*Exercise*: From the entries below, say how many lines carry the word "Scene", and give nothing but the number.

*Provided entries*:
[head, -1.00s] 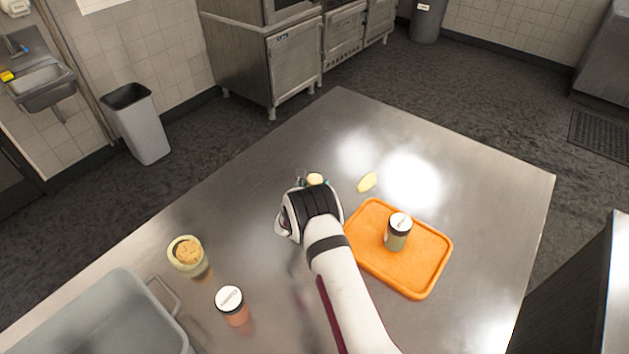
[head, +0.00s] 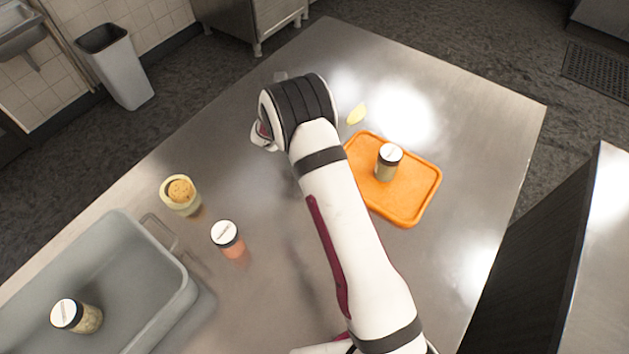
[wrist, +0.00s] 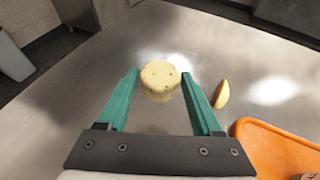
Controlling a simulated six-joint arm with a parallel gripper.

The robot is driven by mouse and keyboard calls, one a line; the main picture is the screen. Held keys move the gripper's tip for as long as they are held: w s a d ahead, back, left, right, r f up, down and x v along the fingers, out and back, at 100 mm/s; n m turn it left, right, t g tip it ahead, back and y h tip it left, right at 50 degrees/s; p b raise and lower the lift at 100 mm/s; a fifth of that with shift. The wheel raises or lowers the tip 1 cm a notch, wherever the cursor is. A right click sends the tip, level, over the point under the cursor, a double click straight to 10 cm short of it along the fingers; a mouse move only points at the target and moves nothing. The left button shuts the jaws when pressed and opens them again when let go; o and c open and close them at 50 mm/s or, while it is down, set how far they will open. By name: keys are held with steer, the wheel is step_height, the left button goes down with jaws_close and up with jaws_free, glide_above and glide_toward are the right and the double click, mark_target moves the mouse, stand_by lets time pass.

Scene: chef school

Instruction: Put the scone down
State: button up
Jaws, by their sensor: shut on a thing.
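The scone (wrist: 160,78) is a pale, round, thick piece between the teal fingers of my gripper (wrist: 159,75) in the wrist view. My gripper is shut on it, over the steel table (wrist: 60,125). I cannot tell whether the scone's underside touches the table. In the head view my gripper's dark-banded wrist hides the scone and most of the fingers.
A yellow wedge (head: 356,114) lies right of my gripper. An orange tray (head: 408,205) holds a jar (head: 387,165). A filled cup (head: 181,196), a red-orange jar (head: 228,240) and a grey bin (head: 150,285) holding another jar (head: 78,316) stand left. Bare table surrounds my gripper.

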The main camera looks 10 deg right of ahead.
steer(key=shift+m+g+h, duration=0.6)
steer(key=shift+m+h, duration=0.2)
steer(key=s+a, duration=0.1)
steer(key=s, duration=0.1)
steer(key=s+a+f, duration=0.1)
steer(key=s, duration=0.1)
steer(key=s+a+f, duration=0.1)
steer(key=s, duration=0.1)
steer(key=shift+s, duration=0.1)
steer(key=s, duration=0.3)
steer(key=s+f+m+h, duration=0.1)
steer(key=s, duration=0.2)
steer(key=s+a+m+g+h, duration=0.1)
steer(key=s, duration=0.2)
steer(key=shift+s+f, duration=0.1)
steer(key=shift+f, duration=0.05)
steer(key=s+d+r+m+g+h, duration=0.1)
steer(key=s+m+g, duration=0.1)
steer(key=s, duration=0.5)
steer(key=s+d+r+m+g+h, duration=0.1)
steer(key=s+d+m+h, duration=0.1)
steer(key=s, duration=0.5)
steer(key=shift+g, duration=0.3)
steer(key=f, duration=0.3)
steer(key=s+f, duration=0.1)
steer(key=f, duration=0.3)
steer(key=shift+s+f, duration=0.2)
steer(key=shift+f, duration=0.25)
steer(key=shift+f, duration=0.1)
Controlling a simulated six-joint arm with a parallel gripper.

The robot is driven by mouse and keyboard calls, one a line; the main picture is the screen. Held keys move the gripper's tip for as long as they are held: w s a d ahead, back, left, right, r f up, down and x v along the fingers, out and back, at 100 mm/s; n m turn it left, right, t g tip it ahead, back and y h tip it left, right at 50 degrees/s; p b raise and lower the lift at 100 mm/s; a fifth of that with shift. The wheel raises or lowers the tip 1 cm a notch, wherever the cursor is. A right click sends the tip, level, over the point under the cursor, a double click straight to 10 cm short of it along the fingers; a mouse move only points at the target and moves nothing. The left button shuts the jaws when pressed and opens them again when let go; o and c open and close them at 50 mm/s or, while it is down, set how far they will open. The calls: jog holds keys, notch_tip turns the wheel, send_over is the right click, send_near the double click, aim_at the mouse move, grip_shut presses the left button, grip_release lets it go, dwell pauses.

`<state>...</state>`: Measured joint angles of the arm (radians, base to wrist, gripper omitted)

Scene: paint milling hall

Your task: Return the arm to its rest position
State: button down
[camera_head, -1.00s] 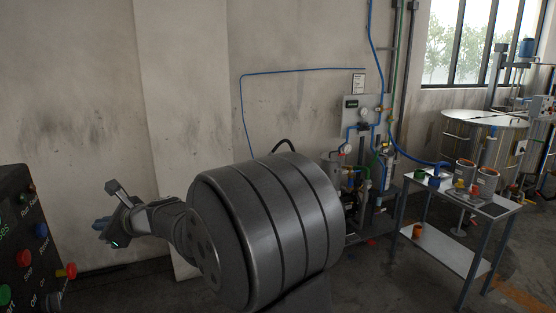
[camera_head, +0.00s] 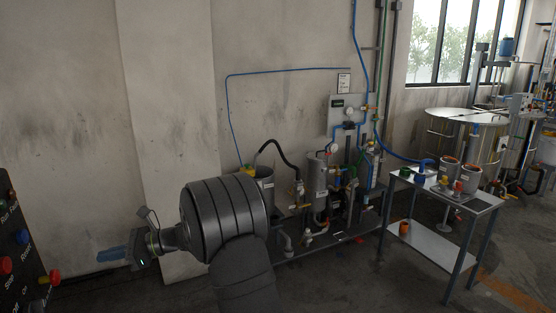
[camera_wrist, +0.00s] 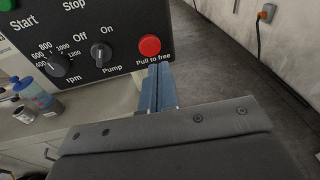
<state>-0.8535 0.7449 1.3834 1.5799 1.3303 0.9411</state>
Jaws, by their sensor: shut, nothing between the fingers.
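My gripper (camera_head: 110,254) is at the left in the head view, with blue fingers pointing left towards the control panel's side. In the wrist view my gripper (camera_wrist: 161,68) shows its two blue fingers side by side, shut with nothing between them. Their tips appear just below the red "Pull to free" button (camera_wrist: 149,46) in that picture. I cannot tell the gap between them. My grey arm links fill the middle of the head view.
The black control panel (camera_head: 22,262) stands at the left edge. Bottles (camera_wrist: 36,94) stand on a counter below it. The pump skid (camera_head: 318,240) is behind my arm, and a steel table (camera_head: 480,201) with pots is at the right. Open floor lies in front of the wall.

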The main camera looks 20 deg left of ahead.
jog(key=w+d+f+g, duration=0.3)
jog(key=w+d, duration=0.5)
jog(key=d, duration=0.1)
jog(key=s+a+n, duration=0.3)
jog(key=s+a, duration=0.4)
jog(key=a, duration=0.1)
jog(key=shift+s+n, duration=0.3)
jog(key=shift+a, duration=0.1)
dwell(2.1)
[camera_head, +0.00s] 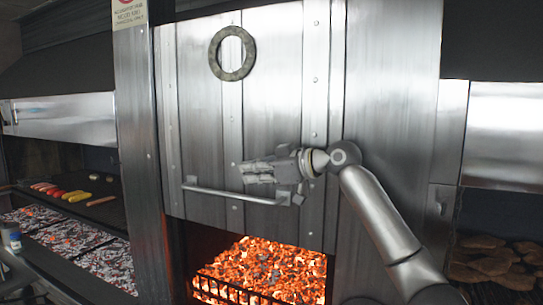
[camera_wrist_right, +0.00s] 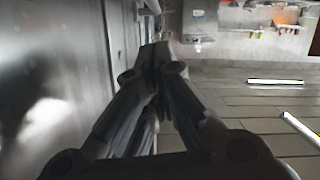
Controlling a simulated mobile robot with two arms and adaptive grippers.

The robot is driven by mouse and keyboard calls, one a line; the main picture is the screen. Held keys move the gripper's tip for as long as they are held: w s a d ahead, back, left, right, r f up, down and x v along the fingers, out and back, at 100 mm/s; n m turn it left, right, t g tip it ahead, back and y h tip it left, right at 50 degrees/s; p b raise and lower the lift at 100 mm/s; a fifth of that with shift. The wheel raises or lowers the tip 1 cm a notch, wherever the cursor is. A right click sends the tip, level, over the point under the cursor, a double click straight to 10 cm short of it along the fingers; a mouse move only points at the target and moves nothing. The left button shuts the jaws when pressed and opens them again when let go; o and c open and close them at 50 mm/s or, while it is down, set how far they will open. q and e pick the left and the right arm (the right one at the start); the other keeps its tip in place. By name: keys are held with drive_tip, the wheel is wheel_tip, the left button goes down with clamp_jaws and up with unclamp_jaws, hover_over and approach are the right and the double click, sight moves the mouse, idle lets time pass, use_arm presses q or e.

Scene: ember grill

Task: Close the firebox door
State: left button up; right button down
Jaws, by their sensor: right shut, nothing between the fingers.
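The firebox door (camera_head: 205,125) is a riveted steel panel in the head view. It hangs above the fire opening, and its lower edge leaves the glowing embers (camera_head: 265,272) in view below. A horizontal bar handle (camera_head: 235,194) runs along its lower part. My right gripper (camera_head: 243,172) is shut and empty, in front of the door just above the handle; I cannot tell whether it touches the door. In the right wrist view the shut fingers (camera_wrist_right: 155,55) lie alongside a metal surface (camera_wrist_right: 60,70). My left gripper is not in view.
A round ring (camera_head: 232,53) is on the upper door. A dark grate (camera_head: 235,290) stands at the front of the fire. Logs (camera_head: 495,262) lie in a bay at right.

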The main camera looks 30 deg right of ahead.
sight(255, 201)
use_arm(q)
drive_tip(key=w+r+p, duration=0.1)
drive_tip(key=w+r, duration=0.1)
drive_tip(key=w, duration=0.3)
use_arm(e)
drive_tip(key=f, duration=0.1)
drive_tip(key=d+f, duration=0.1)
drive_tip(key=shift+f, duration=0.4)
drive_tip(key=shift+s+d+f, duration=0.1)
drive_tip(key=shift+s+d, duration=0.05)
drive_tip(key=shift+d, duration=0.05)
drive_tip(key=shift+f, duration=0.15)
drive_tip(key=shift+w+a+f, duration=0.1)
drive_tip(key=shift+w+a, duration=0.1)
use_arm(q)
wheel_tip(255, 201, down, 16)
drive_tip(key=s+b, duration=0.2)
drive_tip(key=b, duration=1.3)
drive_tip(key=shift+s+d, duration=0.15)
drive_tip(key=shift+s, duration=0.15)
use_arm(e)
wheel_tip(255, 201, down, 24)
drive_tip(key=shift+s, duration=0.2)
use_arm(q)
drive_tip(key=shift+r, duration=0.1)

*In response*: 3